The twist in this case is that the men did indeed meet Death, but only through their own actions and greed. There are many movies with twists in the tail, such as The Usual Suspects, The Wicker Man and The Others. Another good source is the television comedy-drama series Inside No. 9. It is hard writing such stories, but if you can do it convincingly, it's well worth doing. The method can be summarised as follows:

The author Roal Dahl is most famous for his children's stories, but he also wrote a large number of short stories, many of which have well-written twists in the tail. Such examples include "Mrs. Bixby and the Colonel's Coat", "A Dip in the Pool" and "A Man from the South". All well worth a read if you want to see how a master of short stories constructs them.
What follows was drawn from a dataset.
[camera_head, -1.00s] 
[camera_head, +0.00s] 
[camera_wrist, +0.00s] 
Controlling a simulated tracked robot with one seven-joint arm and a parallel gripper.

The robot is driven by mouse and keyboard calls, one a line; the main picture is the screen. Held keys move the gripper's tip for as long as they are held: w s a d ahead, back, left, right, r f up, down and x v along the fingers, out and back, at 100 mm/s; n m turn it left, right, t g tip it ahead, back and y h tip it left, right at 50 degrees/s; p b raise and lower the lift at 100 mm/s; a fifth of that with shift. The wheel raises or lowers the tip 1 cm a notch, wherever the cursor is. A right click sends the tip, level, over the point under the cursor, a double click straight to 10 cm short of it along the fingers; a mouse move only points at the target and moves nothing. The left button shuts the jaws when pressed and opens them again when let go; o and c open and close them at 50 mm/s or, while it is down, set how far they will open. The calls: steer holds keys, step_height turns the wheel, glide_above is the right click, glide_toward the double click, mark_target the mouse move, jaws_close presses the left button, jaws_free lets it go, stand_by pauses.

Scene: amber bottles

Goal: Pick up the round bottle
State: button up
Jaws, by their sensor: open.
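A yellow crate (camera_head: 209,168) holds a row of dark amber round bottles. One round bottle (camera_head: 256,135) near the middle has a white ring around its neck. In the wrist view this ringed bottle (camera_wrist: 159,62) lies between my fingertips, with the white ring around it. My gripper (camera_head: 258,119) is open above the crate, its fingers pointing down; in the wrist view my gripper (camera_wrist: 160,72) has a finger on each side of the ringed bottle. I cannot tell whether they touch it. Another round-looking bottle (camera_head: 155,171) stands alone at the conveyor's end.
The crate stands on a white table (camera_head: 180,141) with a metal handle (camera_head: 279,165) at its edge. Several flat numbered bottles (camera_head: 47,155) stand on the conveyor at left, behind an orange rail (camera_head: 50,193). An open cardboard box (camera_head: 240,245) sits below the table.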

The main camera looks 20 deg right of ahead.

If a story is told in flashback, then it starts at the end, and the rest of the story explains what has happened to reach that point. This means that the reader or viewer already knows what is going to happen at the end, but the interesting point is finding out how the main character managed to get to that point.

A famous example is Citizen Kane, with Orson Welles as the title character. It starts with Kane's death as an old man. He dies immensely wealthy, surrounded by possessions but with no friends. The only people with him when he dies are his nurse and his butler. The rest of the story shows how he rose from poverty to success in the newspaper world becoming rich but losing his friends in the process. The story also contains a mystery: Kane's last word before dying was "Rosebud", and a running theme throughout the film is what this word means. The answer is revealed in the last few seconds of the film.

Another example is Sunset Boulevard. This also starts with the death of the main character, who is shot and then falls into a swimming pool. The rest of the tail explains how he got to the point where somebody would shoot him. An additional feature (not a twist, because we know about it right from the start) is that the dead man is also the narrator of the story. The story-teller is a dead man!